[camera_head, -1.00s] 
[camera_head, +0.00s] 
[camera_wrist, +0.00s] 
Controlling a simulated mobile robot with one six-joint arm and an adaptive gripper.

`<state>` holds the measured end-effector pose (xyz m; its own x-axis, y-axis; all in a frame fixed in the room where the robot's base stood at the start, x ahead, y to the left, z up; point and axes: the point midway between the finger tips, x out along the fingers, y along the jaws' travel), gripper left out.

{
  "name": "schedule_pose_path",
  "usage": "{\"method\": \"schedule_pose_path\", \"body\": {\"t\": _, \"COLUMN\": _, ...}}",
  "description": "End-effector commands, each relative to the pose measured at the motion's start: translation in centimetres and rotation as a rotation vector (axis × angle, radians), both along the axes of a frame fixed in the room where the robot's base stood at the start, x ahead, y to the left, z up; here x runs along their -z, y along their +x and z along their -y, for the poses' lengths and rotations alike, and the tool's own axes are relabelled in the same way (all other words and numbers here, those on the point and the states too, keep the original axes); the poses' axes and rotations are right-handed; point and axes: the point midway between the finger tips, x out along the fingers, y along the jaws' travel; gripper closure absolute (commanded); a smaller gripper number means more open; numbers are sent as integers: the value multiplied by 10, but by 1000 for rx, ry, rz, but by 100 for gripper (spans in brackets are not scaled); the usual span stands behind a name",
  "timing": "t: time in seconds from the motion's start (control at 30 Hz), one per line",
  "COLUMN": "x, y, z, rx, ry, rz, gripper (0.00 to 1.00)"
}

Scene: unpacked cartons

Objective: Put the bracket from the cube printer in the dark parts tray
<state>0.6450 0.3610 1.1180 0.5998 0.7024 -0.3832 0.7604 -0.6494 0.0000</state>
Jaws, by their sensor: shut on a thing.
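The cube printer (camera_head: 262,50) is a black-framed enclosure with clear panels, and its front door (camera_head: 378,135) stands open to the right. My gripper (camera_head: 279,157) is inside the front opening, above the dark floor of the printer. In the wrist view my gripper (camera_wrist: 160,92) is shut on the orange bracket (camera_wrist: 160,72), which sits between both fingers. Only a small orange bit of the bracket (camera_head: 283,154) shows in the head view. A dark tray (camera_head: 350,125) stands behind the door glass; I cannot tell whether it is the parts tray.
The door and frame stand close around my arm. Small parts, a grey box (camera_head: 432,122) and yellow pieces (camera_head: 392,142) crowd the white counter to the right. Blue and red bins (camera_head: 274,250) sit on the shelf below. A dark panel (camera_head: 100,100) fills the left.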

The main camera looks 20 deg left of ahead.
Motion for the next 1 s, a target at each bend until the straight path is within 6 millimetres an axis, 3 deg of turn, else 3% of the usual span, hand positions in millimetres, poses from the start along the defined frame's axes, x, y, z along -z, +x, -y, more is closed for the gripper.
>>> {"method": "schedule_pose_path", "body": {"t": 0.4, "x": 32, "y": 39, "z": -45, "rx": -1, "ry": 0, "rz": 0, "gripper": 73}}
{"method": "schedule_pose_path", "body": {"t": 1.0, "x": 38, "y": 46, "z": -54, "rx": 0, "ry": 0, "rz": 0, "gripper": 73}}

☆ ☆ ☆ ☆

**What is being asked:** Copy the material above back out, exactly as written.

**Response:**
[camera_head, -1.00s] 
[camera_head, +0.00s] 
[camera_wrist, +0.00s] 
Controlling a simulated mobile robot with one six-joint arm and an adaptive gripper.

`<state>` holds the measured end-effector pose (xyz m; its own x-axis, y-axis; all in a frame fixed in the room where the robot's base stood at the start, x ahead, y to the left, z up; point and axes: the point midway between the finger tips, x out along the fingers, y along the jaws' travel), gripper left out.

{
  "name": "schedule_pose_path",
  "usage": "{\"method\": \"schedule_pose_path\", \"body\": {\"t\": _, \"COLUMN\": _, ...}}",
  "description": "End-effector commands, each relative to the pose measured at the motion's start: translation in centimetres and rotation as a rotation vector (axis × angle, radians), both along the axes of a frame fixed in the room where the robot's base stood at the start, x ahead, y to the left, z up; here x runs along their -z, y along their +x and z along their -y, for the poses' lengths and rotations alike, and the tool's own axes are relabelled in the same way (all other words and numbers here, those on the point and the states too, keep the original axes); the poses' axes and rotations are right-handed; point and axes: the point midway between the finger tips, x out along the fingers, y along the jaws' travel; gripper closure absolute (commanded); a smaller gripper number means more open; numbers are sent as integers: the value multiplied by 10, but by 1000 for rx, ry, rz, but by 100 for gripper (spans in brackets are not scaled); the usual span stands behind a name",
  "timing": "t: time in seconds from the motion's start (control at 30 Hz), one per line",
  "COLUMN": "x, y, z, rx, ry, rz, gripper (0.00 to 1.00)"
}

Scene: unpacked cartons

Objective: Put the bracket from the cube printer in the dark parts tray
<state>0.6450 0.3610 1.1180 0.5998 0.7024 -0.3832 0.7604 -0.6494 0.0000</state>
Jaws, by their sensor: shut on a thing.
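The cube printer (camera_head: 262,50) is a black-framed enclosure with clear panels, and its front door (camera_head: 378,135) stands open to the right. My gripper (camera_head: 279,157) is inside the front opening, above the dark floor of the printer. In the wrist view my gripper (camera_wrist: 160,92) is shut on the orange bracket (camera_wrist: 160,72), which sits between both fingers. Only a small orange bit of the bracket (camera_head: 283,154) shows in the head view. A dark tray (camera_head: 350,125) stands behind the door glass; I cannot tell whether it is the parts tray.
The door and frame stand close around my arm. Small parts, a grey box (camera_head: 432,122) and yellow pieces (camera_head: 392,142) crowd the white counter to the right. Blue and red bins (camera_head: 274,250) sit on the shelf below. A dark panel (camera_head: 100,100) fills the left.

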The main camera looks 20 deg left of ahead.
Motion for the next 1 s, a target at each bend until the straight path is within 6 millimetres an axis, 3 deg of turn, else 3% of the usual span, hand positions in millimetres, poses from the start along the defined frame's axes, x, y, z along -z, +x, -y, more is closed for the gripper.
>>> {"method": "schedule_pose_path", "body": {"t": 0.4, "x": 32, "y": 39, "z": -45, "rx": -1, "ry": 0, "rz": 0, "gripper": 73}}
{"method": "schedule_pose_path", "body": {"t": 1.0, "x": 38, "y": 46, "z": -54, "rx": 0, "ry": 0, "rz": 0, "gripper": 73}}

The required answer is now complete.